- Data section:

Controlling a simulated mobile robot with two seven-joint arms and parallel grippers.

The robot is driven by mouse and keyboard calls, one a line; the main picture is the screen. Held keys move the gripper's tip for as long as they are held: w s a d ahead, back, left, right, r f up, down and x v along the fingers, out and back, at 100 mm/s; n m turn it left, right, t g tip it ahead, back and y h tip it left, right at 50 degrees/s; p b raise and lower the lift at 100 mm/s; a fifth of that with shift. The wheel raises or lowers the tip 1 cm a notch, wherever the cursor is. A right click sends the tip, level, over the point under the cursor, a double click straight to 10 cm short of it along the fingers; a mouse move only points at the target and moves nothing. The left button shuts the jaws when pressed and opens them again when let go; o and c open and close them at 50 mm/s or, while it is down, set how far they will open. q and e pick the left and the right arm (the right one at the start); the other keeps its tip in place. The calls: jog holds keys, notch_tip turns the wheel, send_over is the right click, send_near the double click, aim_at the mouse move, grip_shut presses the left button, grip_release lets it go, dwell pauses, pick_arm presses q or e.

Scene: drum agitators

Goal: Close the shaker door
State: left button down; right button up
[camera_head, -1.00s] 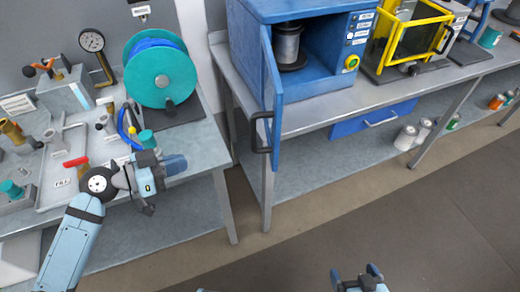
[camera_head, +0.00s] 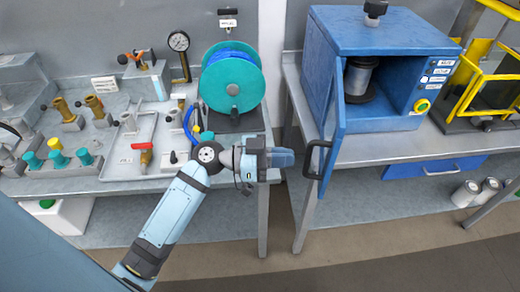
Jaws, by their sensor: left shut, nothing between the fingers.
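The shaker is a blue box (camera_head: 385,28) on the right bench. Its blue door (camera_head: 335,130) stands open, swung out toward me on its left side, with a black handle (camera_head: 317,160) low on its outer face. A grey can (camera_head: 359,77) sits inside the open chamber. My left gripper (camera_head: 288,159) is shut and empty. In the picture it is just left of the door handle, with a small gap between them; I cannot tell the depth gap. My right gripper is out of view.
A yellow-framed machine (camera_head: 490,70) stands right of the shaker. The left bench carries a teal hose reel (camera_head: 232,82), valves and a red-handled fitting (camera_head: 145,155). A blue drawer (camera_head: 435,168) is under the right bench. The floor in front is clear.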

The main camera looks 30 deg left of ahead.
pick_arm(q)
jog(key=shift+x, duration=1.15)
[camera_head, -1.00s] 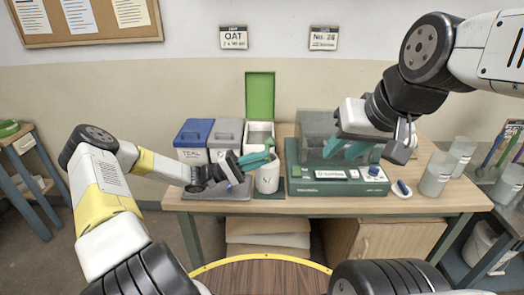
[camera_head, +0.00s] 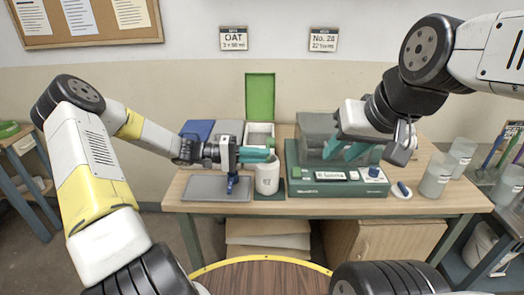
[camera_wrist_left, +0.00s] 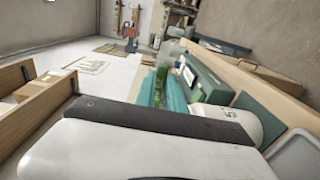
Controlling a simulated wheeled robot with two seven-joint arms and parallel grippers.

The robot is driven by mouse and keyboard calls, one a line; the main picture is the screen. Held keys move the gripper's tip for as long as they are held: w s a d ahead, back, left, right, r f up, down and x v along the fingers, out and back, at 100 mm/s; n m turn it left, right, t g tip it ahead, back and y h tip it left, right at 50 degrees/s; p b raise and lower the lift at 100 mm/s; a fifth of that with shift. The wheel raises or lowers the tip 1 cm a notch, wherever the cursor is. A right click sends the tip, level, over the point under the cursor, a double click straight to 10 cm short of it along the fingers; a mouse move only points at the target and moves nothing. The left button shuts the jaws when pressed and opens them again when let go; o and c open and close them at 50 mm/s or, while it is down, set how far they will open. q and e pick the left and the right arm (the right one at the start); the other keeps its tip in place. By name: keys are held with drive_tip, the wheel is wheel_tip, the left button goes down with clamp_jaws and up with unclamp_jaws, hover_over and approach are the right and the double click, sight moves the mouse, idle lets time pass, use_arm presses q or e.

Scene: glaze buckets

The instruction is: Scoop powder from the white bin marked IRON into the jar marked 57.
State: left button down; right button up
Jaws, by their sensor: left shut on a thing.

- Problem statement: Only the lines from the one containing "The instruction is: Scoop" through the end of the material should be reproduced, exactly, with both ends included.

- The output:
The instruction is: Scoop powder from the white bin marked IRON into the jar marked 57.
State: left button down; right button up
Jaws, by their sensor: left shut on a thing.

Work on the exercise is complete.